Problem requirements ▸ Beginning at the line containing "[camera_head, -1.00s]", output every line to the end of the data below exactly as it appears.

──────── Data shown

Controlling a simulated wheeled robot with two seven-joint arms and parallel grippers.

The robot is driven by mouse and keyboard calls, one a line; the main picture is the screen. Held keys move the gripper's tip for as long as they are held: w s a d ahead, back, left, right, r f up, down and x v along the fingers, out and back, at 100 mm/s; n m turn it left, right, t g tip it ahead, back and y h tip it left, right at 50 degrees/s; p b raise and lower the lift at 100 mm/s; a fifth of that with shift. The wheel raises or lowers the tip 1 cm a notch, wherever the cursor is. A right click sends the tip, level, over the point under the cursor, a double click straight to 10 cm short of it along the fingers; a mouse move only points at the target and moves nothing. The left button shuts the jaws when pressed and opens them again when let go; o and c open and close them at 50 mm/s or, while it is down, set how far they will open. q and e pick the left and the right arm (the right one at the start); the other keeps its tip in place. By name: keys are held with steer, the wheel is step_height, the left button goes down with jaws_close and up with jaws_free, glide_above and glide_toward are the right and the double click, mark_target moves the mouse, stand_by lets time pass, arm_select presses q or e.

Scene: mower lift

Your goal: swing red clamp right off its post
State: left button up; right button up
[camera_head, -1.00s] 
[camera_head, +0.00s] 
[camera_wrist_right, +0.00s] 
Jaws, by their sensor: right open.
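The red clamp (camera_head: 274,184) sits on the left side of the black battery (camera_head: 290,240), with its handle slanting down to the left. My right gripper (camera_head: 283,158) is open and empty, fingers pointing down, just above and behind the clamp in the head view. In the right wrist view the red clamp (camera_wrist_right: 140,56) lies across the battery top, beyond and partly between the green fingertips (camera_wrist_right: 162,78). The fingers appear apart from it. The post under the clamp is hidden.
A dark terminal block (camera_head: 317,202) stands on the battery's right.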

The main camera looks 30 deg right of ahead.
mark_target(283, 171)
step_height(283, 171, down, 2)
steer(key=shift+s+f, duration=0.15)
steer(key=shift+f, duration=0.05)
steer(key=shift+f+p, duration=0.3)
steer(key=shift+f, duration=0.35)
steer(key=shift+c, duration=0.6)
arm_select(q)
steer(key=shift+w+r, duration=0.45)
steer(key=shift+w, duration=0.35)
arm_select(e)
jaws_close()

────────────────

Result of this task ▸
[camera_head, -1.00s] 
[camera_head, +0.00s] 
[camera_wrist_right, +0.00s] 
Jaws, by their sensor: right open.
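The red clamp (camera_head: 274,184) sits on the left side of the black battery (camera_head: 290,240), with its handle slanting down to the left. My right gripper (camera_head: 283,158) is open and empty, fingers pointing down, just above and behind the clamp in the head view. In the right wrist view the red clamp (camera_wrist_right: 140,56) lies across the battery top, beyond and partly between the green fingertips (camera_wrist_right: 162,78). The fingers appear apart from it. The post under the clamp is hidden.
A dark terminal block (camera_head: 317,202) stands on the battery's right.

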The main camera looks 30 deg right of ahead.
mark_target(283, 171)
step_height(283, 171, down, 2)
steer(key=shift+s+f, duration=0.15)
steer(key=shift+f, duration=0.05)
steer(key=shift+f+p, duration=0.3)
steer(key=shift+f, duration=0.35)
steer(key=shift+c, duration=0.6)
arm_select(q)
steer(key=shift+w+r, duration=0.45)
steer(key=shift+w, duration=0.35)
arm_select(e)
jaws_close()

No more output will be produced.